By perceiving feminine energy as something that "needs to be displayed," we make our biggest mistake at the very first step.
The need to prove or hear how beautiful, sexy, alluring, or attractive we are is precisely a sign of how disconnected we are from our feminine energy.
When we try to prove or show off our feminine energy, we lose a lot of energy, we become tense, we feel disappointed, and we often end up in relationships that aren’t meant for us.
In this constant need for approval, we deny the reality of our existence.
I’ve talked about the system’s beauty standards, which are based on appearance, in many of my previous writings and publications.
Feminine energy can be expressed as a show, as a conscious choice or for enjoyment, but when this becomes its sole purpose, it deviates from its true nature.
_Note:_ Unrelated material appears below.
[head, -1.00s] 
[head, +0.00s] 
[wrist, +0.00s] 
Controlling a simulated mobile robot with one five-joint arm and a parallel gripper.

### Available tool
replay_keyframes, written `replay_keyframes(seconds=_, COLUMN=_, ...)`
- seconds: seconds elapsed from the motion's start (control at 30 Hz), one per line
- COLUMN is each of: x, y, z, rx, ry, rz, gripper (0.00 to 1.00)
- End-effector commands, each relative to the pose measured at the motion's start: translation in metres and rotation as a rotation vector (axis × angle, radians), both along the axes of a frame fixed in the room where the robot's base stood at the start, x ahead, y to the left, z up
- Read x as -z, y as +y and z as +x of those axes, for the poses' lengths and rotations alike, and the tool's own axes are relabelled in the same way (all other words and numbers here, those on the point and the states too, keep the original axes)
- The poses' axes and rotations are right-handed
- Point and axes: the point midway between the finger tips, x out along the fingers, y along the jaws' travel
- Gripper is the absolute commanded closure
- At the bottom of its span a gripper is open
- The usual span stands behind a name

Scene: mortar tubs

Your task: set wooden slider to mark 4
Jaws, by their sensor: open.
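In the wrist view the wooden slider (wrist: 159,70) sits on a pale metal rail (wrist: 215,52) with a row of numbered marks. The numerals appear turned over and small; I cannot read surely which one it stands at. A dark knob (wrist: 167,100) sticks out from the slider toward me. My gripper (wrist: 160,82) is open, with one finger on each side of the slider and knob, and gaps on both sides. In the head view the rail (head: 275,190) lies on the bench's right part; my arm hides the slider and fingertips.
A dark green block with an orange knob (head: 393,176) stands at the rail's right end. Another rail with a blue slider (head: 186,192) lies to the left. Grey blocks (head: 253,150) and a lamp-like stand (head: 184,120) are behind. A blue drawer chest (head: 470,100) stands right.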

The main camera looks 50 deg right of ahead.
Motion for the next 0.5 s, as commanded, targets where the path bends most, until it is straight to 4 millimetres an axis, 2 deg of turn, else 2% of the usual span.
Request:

In fact, feminine energy is often invisible, veiled. It draws attention in an inexplicable way. In feminine energy, we admire how it is centered within itself, how it remains in acceptance and calm, how it creates an open space, and how it extends a subtle invitation. What attracts us is the effortless presence within that energy and the soft call that invites completion without force.
We recognize feminine energy by its silence; like a black hole, it can pull us in and make us lose our sense of time and space. With its undefined power of attraction, it creates movement around it and then chooses.
Think about it: the deeper the feminine energy, the stronger its pull.
In Turkish, there’s a word: *yırtınmak* (to struggle intensely). The more we “struggle” under the guise of “elevating” our feminine energy, the more we try to dance beautifully, to look beautiful, the more we must confront this:
Why do you need this?
If you knew that feminine energy begins when you stop “struggling,” what’s the first thing you would stop doing?